It’s said that seeing is believing. And even sleight-of-hand may be caught in the act if you watch closely enough. But things began to change with the use of computers to produce photoshopped images, and now with Artificial Intelligence used to develop images and videos to purposely distort our understanding of reality, we’re into some deep trouble.
Sorting truth from falsehood has been a concern even from ancient times. Aristotle said, “To say of what is that it is not, or of what is not that it is, is false, while to say of what is that it is, and of what is not that it is not, is true.”
If only things could be that simple now. Aristotle only needed to be concerned with what people said. And now we must discern the truth of what we see, also. AI may offer wonderful things to the world but will likely have its greatest impact in distorting the truth.
We’re about to be overwhelmed, and few are prepared to resist the onslaught of destructive misinformation folks all over the planet will be forced to endure. That leaves us with the question, “is there some way to prepare each of us to better discern fakery, find truth, and restore a common framework for understanding the truth and each other? Powerful fakery now lies in the hands of those who’s intention to inflame has the potential of setting our whole world in flame. People insufficiently connected to the fabric of community and culture are too often ready to light the match.

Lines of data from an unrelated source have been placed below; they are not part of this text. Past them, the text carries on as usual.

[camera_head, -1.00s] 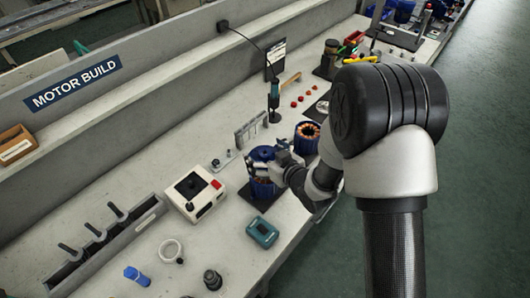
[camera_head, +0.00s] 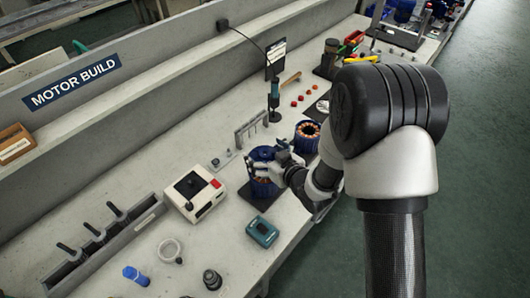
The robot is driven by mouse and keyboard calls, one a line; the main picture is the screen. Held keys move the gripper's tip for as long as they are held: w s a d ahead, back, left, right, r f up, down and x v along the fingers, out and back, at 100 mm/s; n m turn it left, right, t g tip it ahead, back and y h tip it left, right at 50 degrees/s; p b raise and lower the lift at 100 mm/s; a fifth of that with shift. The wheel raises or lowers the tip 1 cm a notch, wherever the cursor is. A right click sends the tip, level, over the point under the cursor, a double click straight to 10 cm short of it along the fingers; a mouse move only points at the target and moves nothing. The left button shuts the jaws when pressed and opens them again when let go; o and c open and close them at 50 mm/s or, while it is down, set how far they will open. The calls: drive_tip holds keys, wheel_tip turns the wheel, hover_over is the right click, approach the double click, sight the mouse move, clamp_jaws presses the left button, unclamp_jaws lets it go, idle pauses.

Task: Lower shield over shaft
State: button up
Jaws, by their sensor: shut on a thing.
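A blue finned motor body (camera_head: 262,187) stands upright on a dark square pad (camera_head: 257,199) near the front edge of the bench. My gripper (camera_head: 266,158) reaches in from the right at the top of this body. It is shut on the blue shield (camera_head: 261,153), which sits over the top of the motor body. Whether the shield touches the body or hangs just above it, I cannot tell. The shaft is hidden under the shield and my fingers.
A second blue stator with copper windings (camera_head: 307,131) stands just behind my wrist. A white box with a red button (camera_head: 193,194) is to the left, and a teal device (camera_head: 262,232) is in front. A rack of pins (camera_head: 250,131) stands behind.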

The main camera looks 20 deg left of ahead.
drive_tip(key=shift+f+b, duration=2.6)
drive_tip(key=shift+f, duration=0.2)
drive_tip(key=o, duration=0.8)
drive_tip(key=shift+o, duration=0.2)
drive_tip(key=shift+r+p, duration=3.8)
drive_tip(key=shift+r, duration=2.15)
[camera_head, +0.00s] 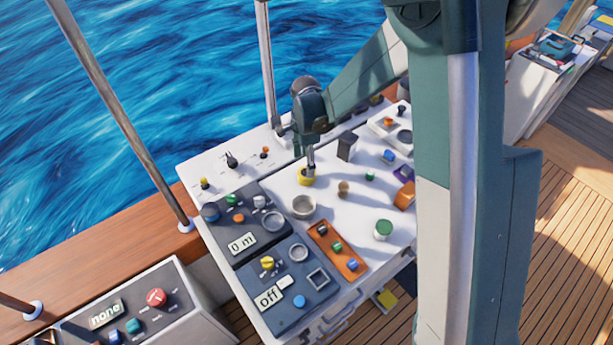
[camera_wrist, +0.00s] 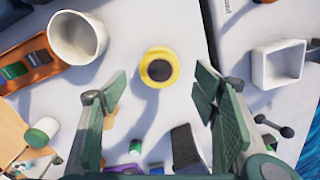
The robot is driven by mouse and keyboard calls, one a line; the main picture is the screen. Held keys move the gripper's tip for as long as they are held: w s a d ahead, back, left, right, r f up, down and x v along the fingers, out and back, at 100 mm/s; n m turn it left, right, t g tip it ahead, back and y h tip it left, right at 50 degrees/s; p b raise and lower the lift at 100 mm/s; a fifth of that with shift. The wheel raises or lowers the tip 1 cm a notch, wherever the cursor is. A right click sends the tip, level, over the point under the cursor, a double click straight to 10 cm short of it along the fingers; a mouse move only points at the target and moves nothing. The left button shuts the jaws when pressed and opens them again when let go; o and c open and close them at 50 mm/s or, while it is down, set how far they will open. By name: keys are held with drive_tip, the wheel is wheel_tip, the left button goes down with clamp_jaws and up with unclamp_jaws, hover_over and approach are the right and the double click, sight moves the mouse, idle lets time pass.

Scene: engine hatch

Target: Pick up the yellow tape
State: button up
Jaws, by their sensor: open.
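The yellow tape (camera_head: 306,179) is a small ring lying flat on the white worktop (camera_head: 275,183). In the wrist view the tape (camera_wrist: 147,70) is seen from above, with a dark centre. My gripper (camera_head: 309,166) is right over the tape in the head view and hides part of it. In the wrist view my gripper (camera_wrist: 157,90) has its two green fingers spread apart with nothing between them. The tape appears ahead of the fingertips, within the width of the gap. I cannot tell the exact height of the fingertips above it.
A whitish cup (camera_head: 303,208) stands close to the tape; it also shows in the wrist view (camera_wrist: 77,45). An orange tray (camera_head: 335,252), a green-topped jar (camera_head: 383,231) and a dark block (camera_head: 347,146) stand nearby. Dark control panels (camera_head: 280,284) fill the near side.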

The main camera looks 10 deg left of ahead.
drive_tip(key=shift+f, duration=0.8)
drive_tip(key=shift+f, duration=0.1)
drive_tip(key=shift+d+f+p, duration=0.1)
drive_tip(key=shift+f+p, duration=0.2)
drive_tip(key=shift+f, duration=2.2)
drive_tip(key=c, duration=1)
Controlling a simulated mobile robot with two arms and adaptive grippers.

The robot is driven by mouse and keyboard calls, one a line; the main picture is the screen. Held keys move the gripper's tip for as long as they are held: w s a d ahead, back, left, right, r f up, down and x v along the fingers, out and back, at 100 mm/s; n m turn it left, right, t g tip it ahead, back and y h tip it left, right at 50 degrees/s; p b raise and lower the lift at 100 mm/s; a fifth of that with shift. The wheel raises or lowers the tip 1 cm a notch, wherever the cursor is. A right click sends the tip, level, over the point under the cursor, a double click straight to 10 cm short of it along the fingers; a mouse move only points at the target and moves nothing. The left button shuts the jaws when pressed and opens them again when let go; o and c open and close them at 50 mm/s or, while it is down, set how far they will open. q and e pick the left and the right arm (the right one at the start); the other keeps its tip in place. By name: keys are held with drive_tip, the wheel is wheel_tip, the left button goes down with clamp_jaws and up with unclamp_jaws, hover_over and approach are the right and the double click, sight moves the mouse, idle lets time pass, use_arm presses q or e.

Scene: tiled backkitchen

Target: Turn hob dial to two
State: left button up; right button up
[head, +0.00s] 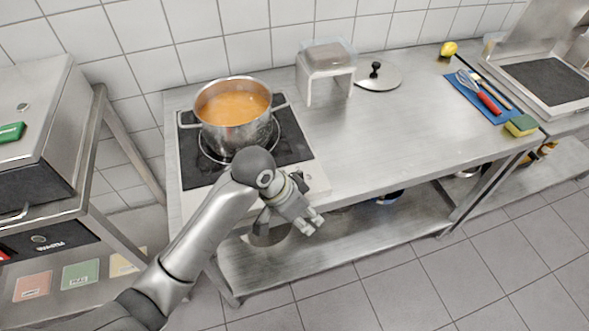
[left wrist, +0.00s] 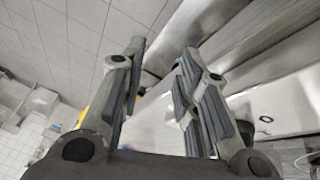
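The hob (head: 196,173) is a black cooktop set at the left end of the steel counter, with a pale front strip (head: 317,181). A steel pot (head: 245,137) of orange soup stands on it. My left gripper (head: 313,223) is in front of the hob's front right corner, fingers pointing down and to the right. My right gripper is not in view.
A blue mat (head: 478,97) with utensils, a sponge (head: 521,125) and a lemon (head: 449,48) are at right. The counter's middle is clear.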

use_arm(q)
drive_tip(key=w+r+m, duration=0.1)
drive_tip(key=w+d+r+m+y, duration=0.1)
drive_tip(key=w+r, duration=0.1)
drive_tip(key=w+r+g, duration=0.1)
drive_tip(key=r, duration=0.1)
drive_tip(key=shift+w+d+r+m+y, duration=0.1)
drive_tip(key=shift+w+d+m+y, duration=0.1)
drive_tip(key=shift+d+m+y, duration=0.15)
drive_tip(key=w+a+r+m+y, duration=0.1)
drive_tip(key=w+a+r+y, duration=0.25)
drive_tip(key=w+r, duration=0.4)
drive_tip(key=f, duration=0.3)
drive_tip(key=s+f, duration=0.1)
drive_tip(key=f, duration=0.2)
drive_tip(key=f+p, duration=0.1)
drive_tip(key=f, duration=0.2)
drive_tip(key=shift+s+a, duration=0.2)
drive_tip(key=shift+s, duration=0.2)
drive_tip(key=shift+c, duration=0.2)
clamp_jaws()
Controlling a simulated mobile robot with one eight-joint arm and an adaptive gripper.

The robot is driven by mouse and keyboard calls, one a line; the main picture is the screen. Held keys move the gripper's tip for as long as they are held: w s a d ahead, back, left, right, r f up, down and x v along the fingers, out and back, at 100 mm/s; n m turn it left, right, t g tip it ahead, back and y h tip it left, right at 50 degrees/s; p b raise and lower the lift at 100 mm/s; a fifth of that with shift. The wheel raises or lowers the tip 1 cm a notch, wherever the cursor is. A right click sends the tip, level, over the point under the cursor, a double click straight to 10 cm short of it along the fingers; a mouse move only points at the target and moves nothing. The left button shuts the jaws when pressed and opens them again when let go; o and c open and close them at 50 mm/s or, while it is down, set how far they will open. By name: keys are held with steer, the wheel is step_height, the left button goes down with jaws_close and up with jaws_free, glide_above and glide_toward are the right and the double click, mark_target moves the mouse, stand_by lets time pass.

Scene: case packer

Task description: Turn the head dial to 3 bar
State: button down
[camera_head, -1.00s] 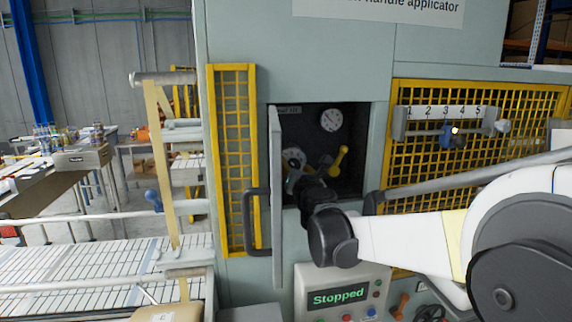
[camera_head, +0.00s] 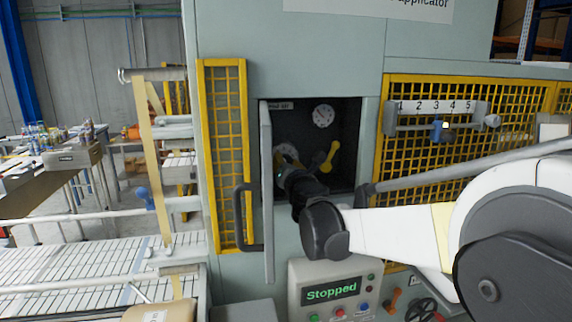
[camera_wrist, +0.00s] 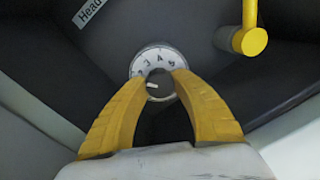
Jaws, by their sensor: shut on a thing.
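The head dial (camera_wrist: 157,58) is a round white scale with black numbers and a dark knob (camera_wrist: 160,88) in its middle. It is on the back wall of an open cabinet; in the head view the dial (camera_head: 287,151) is partly hidden by my gripper. A white mark on the knob points left in the wrist view, below the numbers I can read, of which 3, 4 and 5 are clearest. My gripper (camera_wrist: 160,80) has its yellow fingers on both sides of the knob and is shut on it. It also shows in the head view (camera_head: 281,168).
A pressure gauge (camera_head: 323,116) and a yellow lever (camera_head: 329,157) are right of the dial. The open cabinet door (camera_head: 267,200) stands just left of my wrist. A grey rail (camera_head: 470,172) runs to the right. The panel screen (camera_head: 331,291) below reads "Stopped".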

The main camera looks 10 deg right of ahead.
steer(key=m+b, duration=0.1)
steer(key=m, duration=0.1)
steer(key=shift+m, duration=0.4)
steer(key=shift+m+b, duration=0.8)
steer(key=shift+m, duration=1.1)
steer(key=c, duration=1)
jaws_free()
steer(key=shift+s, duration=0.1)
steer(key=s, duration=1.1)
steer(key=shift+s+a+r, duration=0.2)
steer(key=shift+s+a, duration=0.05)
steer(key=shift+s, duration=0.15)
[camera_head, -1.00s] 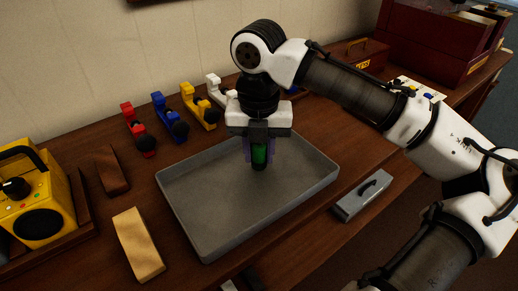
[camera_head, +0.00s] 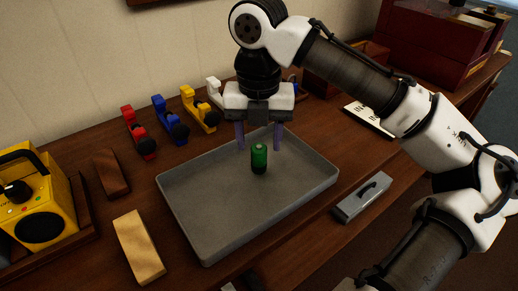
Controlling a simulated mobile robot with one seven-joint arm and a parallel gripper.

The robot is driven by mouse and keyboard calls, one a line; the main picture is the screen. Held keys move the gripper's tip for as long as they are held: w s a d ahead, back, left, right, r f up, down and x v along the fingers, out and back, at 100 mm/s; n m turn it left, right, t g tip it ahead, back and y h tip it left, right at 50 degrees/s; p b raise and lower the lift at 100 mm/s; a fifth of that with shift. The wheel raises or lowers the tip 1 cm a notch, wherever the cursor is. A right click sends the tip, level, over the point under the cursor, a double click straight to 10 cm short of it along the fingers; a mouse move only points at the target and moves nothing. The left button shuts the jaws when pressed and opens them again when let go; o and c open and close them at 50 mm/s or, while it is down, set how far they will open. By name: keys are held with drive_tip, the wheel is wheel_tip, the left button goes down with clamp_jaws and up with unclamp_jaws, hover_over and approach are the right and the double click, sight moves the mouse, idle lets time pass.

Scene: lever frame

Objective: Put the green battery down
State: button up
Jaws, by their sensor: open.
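The green battery (camera_head: 259,158) stands upright in the grey tray (camera_head: 205,225), right of the tray's middle. It is a green cylinder with a dark base. My gripper (camera_head: 259,146) is open just above and behind the battery, with its two purple fingers spread apart to either side. The fingers appear clear of the battery, and nothing is held between them.
Red (camera_head: 139,132), blue (camera_head: 171,120), yellow (camera_head: 199,109) and white (camera_head: 215,92) levers line the wall side. A yellow radio-like box (camera_head: 38,200) stands at left. A wooden block (camera_head: 139,246) and a darker block (camera_head: 111,173) lie left of the tray.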

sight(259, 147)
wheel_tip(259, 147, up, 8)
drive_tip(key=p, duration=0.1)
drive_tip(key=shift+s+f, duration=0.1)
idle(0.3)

To better combat the destructive use of AI, citizens need to relearn the lost art of personal scientific inquiry, of learning from direct experience to build a structure for evaluation of belief. The point is not so much to combat individual bits of misinformation as it is to foster more discerning humans. And it can start with children, specifically with the proven strategy of introducing them to the manual arts at an early age, where they can learn about the real world, learn about each other and themselves, and learn more directly about cause and effect.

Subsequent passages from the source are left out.